[WHAT THE EXERCISE ASKS]
Gather up every line that includes the string "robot".

★ ★ ★

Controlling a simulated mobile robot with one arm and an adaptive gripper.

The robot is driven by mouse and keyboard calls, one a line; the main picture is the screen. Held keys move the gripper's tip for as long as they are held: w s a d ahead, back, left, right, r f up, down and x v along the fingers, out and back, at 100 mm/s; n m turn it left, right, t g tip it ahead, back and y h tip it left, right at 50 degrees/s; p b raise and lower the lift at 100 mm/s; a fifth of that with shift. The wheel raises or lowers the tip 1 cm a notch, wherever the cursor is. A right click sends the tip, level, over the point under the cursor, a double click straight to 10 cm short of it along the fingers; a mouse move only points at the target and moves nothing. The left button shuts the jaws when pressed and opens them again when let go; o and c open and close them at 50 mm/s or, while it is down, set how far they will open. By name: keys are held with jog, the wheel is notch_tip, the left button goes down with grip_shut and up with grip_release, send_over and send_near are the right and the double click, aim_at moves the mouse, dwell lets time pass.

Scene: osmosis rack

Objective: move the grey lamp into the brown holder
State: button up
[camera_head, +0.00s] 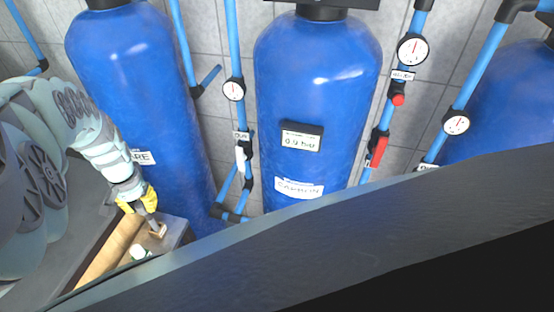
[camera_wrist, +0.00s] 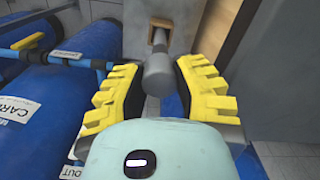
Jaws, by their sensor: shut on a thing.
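The grey lamp (camera_wrist: 158,78) is a small cylinder with a thinner stem, held between the yellow fingers of my gripper (camera_wrist: 156,70). In the head view my gripper (camera_head: 142,199) is at the lower left, pointing down, with the lamp (camera_head: 152,221) below its fingers. The brown holder (camera_wrist: 161,26) is a small square frame on a grey surface. In the head view the holder (camera_head: 158,232) is right at the lamp's lower end. The stem's end overlaps the holder's opening in the wrist view; I cannot tell how deep it sits.
Large blue tanks (camera_head: 318,90) stand behind, with blue pipes (camera_head: 234,45) and gauges (camera_head: 412,49) between them. A white and green object (camera_head: 140,251) lies near the holder. A wooden strip (camera_head: 108,254) runs beside the grey surface.

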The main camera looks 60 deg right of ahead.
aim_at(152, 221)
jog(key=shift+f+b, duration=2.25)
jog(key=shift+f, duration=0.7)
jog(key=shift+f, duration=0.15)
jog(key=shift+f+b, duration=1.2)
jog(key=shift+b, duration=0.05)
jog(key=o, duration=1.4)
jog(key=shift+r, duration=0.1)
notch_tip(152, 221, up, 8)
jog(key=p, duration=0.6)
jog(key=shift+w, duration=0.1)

★ ★ ★

[ANSWER TO THE PROBLEM]
Controlling a simulated mobile robot with one arm and an adaptive gripper.
The robot is driven by mouse and keyboard calls, one a line; the main picture is the screen. Held keys move the gripper's tip for as long as they are held: w s a d ahead, back, left, right, r f up, down and x v along the fingers, out and back, at 100 mm/s; n m turn it left, right, t g tip it ahead, back and y h tip it left, right at 50 degrees/s; p b raise and lower the lift at 100 mm/s; a fifth of that with shift. The wheel raises or lowers the tip 1 cm a notch, wherever the cursor is. A right click sends the tip, level, over the point under the cursor, a double click straight to 10 cm short of it along the fingers; a mouse move only points at the target and moves nothing. The left button shuts the jaws when pressed and opens them again when let go; o and c open and close them at 50 mm/s or, while it is down, set how far they will open. By name: keys are held with jog, the wheel is notch_tip, the left button goes down with grip_shut and up with grip_release, send_over and send_near are the right and the double click, aim_at moves the mouse, dwell lets time pass.

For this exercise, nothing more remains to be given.